In true Regen Melbourne style, we were armed with post-it notes and ready to draw the knowledge out of the room – and our wonderful participants were more than ready to share! We pinpointed places either underway or ripe for change. We identified systemic layers and leverage points that can catalyse change and we pointed out the values, resources and stories that must wrap around and uplift our efforts. 

Photo credit: Joshua Scott

Over lunch, many people traded contact details to open further collaboration, and there was some debriefing over what we just experienced and exchanges across sectors – state to council, council to council, community to university, and community to community. Already, new ways of organising were emerging.

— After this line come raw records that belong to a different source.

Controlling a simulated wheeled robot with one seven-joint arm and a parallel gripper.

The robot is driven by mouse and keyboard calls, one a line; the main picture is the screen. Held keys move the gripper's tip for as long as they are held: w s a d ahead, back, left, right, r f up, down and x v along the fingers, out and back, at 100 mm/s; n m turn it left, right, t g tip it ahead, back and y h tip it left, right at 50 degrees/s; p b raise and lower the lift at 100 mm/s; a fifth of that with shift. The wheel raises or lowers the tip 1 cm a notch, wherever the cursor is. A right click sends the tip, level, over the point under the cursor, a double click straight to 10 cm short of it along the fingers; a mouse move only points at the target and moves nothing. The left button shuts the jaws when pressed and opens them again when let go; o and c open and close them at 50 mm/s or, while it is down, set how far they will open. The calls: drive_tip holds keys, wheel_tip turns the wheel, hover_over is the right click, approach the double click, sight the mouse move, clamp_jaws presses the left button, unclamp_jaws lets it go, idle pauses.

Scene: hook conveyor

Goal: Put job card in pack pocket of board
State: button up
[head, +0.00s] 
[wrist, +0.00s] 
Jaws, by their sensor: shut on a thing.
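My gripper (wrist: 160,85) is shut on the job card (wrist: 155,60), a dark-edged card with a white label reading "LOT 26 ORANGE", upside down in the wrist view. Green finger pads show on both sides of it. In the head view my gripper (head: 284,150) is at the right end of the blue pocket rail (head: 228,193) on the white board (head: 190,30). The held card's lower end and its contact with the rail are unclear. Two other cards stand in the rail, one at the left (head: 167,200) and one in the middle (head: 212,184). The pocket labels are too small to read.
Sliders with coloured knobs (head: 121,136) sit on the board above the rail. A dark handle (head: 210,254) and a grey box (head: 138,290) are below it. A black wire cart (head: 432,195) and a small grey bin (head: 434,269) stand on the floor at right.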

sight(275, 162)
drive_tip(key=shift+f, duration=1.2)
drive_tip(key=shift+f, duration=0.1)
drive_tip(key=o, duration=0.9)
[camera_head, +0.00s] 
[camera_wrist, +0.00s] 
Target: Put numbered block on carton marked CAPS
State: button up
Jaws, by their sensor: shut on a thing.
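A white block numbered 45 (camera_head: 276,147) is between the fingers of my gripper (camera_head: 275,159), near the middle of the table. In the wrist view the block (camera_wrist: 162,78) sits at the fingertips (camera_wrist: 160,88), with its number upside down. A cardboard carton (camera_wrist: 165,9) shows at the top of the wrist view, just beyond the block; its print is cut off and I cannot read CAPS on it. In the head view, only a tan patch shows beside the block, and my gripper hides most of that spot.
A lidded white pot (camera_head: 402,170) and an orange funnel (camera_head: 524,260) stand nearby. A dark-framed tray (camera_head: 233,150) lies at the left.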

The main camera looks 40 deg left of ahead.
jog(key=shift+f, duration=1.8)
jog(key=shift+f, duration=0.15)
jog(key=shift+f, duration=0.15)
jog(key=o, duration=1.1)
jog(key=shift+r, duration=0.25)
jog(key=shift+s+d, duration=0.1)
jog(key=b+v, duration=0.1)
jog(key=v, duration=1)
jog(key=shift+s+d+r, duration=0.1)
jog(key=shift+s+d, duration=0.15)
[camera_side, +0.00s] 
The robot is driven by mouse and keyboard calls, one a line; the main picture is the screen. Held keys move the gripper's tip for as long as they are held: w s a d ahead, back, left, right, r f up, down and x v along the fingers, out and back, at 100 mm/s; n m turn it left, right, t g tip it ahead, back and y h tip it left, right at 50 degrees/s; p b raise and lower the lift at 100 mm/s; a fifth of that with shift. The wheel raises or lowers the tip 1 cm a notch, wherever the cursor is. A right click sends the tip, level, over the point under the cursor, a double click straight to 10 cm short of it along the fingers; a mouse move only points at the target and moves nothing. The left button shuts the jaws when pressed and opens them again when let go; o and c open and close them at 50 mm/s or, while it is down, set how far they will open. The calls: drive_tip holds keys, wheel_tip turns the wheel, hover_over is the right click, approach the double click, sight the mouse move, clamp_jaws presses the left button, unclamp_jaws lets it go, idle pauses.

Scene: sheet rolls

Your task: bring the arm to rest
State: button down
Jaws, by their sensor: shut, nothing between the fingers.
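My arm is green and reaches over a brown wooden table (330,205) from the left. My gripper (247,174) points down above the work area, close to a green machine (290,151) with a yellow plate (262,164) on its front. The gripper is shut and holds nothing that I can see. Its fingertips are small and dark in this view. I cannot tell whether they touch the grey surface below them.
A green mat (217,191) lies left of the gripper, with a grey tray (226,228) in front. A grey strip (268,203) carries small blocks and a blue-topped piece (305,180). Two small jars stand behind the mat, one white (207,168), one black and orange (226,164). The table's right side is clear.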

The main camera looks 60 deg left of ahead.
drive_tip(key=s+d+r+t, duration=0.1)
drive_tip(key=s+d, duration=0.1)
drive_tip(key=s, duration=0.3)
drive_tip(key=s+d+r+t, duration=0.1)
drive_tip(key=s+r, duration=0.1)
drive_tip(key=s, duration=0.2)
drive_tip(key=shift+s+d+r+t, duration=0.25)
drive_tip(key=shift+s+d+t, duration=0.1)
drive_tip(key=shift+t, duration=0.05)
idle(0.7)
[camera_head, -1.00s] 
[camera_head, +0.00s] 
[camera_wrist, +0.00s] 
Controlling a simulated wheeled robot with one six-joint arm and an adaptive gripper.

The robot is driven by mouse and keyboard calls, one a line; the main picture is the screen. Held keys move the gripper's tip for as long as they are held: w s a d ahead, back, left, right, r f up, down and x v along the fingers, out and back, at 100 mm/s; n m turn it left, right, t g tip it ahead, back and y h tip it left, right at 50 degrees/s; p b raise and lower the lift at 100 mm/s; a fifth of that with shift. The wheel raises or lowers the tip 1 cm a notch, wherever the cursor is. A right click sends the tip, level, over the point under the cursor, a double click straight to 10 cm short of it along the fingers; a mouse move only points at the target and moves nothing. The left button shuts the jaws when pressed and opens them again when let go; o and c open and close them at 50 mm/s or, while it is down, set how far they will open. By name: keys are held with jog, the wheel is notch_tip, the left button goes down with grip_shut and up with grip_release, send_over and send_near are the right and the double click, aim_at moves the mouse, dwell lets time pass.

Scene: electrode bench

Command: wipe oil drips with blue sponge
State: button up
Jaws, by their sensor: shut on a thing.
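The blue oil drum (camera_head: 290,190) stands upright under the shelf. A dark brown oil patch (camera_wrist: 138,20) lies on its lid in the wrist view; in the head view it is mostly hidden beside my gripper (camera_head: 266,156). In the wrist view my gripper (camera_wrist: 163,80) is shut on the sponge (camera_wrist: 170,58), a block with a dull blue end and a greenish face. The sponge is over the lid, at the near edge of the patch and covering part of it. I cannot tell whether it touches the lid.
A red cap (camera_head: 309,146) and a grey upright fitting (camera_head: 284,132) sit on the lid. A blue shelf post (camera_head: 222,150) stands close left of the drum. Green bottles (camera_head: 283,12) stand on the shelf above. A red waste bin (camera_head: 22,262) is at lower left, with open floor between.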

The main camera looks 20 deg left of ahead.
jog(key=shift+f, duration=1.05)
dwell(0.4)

The day was closed out with an invitation. While Melbourne has a good history of placemaking and building community, along with a shared ambition to regenerate our streets, what we are doing right now is not working. We are not moving at the scale or with the urgency required to meet the challenges we are faced with. Now is the time to organise ourselves differently to overcome these systemic obstacles. Join us as we move forward to experiment, prototype and build demonstration sites to unblock the hindrances in our systems and allow our streets to be regenerated to their full potential.